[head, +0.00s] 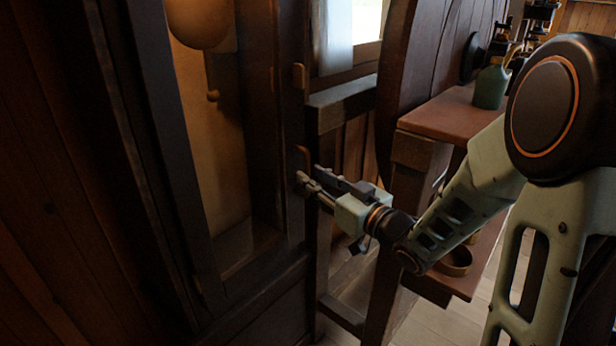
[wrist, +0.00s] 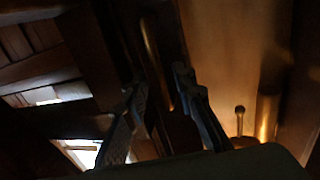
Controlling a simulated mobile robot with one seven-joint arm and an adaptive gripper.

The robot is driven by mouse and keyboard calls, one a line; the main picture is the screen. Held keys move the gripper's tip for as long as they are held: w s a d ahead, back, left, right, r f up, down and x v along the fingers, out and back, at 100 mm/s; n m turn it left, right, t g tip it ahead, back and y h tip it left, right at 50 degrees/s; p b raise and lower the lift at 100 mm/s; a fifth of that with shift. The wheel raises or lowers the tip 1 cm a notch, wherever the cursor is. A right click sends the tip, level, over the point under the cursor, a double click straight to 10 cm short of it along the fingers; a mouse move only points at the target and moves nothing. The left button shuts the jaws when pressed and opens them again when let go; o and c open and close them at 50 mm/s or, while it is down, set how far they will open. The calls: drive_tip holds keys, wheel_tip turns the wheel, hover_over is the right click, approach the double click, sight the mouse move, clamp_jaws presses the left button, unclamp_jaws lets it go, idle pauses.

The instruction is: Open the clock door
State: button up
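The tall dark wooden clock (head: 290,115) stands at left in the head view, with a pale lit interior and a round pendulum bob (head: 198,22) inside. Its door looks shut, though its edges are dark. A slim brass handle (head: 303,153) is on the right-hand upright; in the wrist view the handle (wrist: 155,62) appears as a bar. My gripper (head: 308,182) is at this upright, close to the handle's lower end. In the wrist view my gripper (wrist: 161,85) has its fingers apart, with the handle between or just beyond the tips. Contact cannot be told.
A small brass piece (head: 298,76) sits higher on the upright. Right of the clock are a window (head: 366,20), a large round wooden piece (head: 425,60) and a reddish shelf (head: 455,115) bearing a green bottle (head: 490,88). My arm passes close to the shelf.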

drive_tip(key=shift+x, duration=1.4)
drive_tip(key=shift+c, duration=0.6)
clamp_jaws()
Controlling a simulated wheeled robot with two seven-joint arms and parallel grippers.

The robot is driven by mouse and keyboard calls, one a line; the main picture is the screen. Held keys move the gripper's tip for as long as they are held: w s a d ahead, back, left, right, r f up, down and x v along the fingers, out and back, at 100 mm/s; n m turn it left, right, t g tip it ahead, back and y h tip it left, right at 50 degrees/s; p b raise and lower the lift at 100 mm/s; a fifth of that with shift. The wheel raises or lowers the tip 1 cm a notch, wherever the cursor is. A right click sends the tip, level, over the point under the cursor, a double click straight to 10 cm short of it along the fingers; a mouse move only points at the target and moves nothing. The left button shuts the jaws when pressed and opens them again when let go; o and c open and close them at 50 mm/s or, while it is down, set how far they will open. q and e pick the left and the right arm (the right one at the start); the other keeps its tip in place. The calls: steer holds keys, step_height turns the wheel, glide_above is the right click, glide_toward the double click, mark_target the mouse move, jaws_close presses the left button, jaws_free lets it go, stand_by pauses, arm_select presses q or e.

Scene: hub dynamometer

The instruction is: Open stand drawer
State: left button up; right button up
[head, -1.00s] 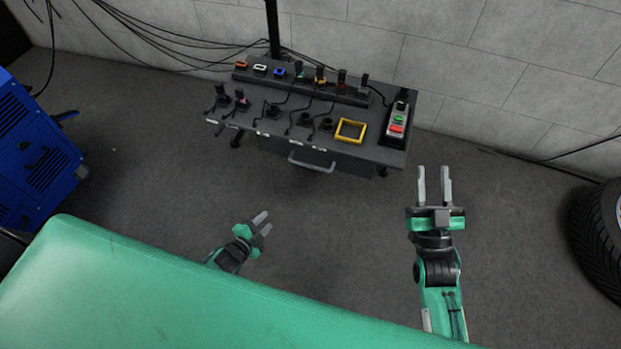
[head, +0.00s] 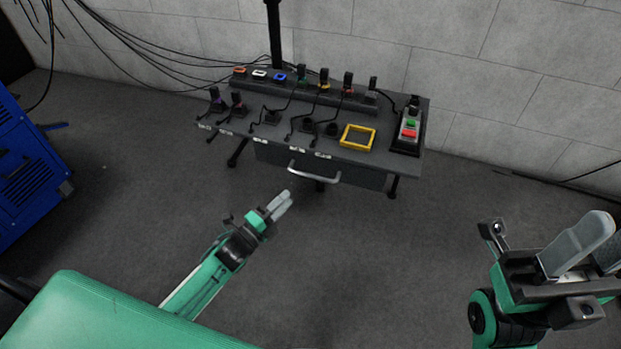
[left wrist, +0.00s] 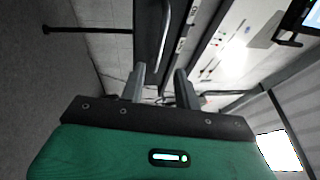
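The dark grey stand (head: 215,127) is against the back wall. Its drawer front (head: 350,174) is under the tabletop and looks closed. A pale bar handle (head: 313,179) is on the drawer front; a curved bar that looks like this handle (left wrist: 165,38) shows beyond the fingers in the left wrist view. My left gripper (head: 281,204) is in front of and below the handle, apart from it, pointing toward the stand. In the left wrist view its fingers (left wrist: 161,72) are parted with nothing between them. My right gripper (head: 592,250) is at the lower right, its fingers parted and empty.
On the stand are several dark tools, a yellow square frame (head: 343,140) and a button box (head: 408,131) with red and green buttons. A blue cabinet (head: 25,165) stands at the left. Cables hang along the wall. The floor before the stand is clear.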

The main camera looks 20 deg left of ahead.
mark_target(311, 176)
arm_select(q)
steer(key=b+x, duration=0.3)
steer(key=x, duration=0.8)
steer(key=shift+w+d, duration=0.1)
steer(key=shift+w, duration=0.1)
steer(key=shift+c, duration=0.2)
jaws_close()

++++++

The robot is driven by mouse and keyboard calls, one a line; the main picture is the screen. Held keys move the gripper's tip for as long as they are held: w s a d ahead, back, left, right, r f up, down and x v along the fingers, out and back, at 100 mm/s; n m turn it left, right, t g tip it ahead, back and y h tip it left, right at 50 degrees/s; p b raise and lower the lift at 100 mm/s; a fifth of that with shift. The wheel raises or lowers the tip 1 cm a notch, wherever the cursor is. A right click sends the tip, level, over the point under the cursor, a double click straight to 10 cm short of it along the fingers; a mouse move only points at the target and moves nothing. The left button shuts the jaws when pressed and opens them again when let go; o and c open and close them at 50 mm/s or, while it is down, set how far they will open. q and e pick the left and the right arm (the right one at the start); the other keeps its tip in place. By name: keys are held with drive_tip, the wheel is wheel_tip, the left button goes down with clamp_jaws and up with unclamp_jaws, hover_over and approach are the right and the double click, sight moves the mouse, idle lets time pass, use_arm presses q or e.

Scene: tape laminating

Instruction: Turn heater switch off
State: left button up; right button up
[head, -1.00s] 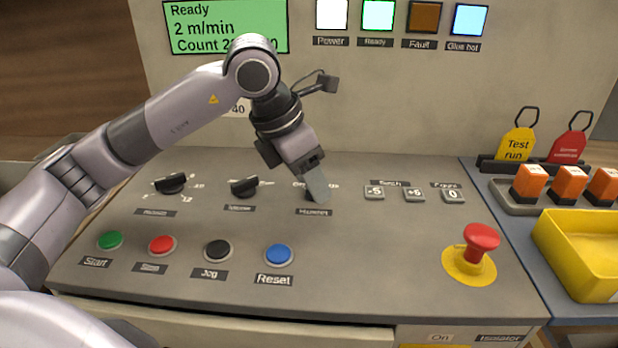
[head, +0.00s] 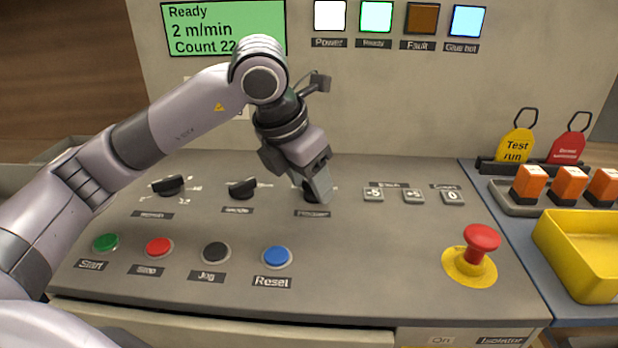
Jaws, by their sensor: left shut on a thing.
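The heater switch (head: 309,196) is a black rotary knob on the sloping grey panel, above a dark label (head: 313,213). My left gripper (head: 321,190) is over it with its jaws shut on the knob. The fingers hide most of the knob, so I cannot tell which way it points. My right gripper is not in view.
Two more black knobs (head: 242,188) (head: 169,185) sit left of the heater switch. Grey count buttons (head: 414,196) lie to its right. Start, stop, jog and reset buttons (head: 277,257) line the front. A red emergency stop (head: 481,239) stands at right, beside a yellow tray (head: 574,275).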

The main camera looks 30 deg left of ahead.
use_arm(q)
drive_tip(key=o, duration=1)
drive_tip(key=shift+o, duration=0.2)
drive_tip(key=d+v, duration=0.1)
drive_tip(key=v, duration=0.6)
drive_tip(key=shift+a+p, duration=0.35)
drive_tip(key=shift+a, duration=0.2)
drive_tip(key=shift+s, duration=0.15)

++++++

- What you are asked to do
Copy each line above that contains the string "Scene".

- Solved exercise
Scene: hub dynamometer
Scene: tape laminating

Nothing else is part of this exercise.